WHAT YOU HAVE TO DO:
Search the material for the word "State" and copy each line that holds it.

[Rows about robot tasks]

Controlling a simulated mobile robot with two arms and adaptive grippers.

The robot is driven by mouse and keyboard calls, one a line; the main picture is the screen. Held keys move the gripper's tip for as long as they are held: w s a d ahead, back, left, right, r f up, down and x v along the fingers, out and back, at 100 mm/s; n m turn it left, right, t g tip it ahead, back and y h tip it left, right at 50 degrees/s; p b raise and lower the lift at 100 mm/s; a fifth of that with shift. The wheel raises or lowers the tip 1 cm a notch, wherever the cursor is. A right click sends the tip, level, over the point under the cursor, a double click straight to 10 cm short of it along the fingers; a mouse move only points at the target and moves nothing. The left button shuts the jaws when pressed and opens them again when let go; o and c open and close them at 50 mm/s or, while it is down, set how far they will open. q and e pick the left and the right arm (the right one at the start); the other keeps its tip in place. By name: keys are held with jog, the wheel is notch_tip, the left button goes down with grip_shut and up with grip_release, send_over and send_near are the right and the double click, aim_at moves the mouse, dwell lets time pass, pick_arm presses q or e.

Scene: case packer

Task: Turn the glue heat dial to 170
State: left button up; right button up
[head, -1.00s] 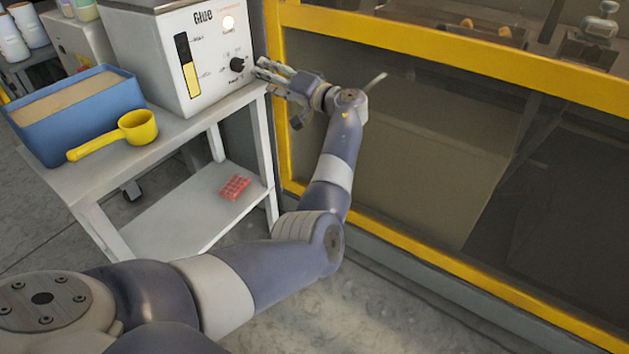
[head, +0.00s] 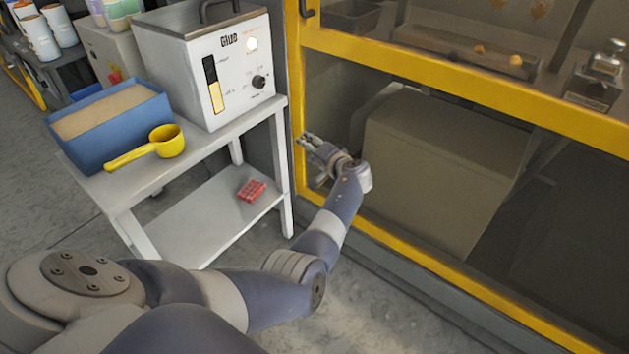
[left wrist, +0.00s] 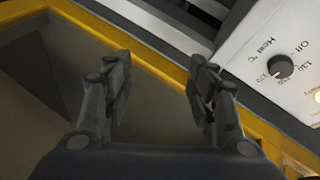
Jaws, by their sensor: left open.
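The glue heat dial (head: 259,82) is a small black knob on the front of the white glue unit (head: 235,104). It also shows in the left wrist view (left wrist: 281,66), at the upper right, with printed marks around it. A small light mark shows on the dial's lower left side, seemingly toward the 170, but it is too small to be sure. My left gripper (head: 304,142) is open and empty, below and to the right of the dial and apart from it. Its two fingers (left wrist: 160,78) stand wide apart in the left wrist view. My right gripper is not in view.
The glue unit stands on a white cart (head: 205,146) beside a blue bin (head: 112,132) and a yellow scoop (head: 166,141). A red block (head: 251,190) lies on the lower shelf. The yellow-framed machine guard (head: 420,84) stands close to my left gripper.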

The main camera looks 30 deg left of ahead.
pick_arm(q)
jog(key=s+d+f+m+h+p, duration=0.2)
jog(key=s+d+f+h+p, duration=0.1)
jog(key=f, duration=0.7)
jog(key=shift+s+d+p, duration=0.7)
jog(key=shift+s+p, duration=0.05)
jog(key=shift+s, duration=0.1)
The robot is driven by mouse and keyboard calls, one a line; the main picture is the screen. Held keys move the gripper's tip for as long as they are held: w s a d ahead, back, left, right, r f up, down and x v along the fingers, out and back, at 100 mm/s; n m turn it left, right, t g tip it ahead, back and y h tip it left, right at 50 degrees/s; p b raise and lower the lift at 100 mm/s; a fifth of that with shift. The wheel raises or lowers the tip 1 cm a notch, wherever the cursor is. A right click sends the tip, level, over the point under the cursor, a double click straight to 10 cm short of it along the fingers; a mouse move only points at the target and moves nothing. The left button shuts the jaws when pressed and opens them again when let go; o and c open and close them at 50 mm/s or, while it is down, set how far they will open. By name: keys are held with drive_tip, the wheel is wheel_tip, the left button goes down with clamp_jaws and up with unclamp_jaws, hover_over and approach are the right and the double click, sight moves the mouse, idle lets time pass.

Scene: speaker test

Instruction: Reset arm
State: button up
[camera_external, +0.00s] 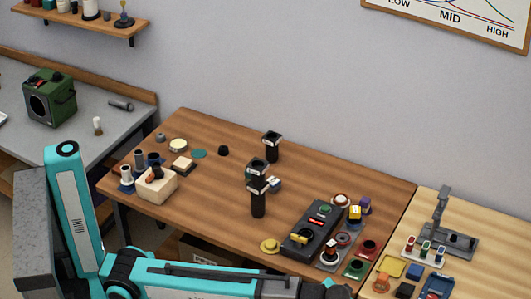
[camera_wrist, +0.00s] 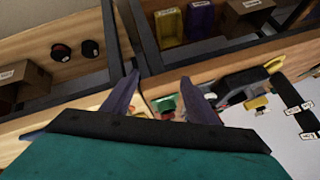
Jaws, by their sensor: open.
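My gripper (camera_wrist: 160,97) shows in the wrist view with its two dark fingers spread apart and nothing held between them. In the outside view my teal arm (camera_external: 210,279) runs low along the bottom edge toward the right, in front of the wooden table (camera_external: 215,225). The gripper end is not clear there, near or beyond the bottom edge. In the wrist view, small coloured parts lie behind and beside the right finger; whether it touches any cannot be told.
The table holds a black panel (camera_external: 312,229), two black posts (camera_external: 258,200), a beige block (camera_external: 156,184) and a yellow disc (camera_external: 270,246). A lighter table (camera_external: 480,225) with coloured trays adjoins at right. The wrist view shows yellow (camera_wrist: 169,26) and purple bins (camera_wrist: 200,18).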

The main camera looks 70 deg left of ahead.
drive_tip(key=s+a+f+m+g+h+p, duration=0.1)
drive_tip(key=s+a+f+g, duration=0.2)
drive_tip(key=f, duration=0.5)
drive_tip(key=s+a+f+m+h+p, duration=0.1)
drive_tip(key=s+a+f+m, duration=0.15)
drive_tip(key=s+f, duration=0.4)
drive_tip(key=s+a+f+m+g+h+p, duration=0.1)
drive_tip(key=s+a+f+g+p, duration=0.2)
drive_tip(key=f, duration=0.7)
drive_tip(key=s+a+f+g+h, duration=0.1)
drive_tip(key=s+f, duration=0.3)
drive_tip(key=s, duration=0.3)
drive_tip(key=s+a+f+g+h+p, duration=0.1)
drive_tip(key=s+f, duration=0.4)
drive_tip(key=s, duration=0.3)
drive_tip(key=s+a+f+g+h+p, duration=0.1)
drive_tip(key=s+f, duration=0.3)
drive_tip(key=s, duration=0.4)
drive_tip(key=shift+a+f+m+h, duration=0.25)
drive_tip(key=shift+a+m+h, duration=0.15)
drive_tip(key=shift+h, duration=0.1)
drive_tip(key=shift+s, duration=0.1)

RESULT FOR THIS EXERCISE:
State: left button up; right button up
State: button up

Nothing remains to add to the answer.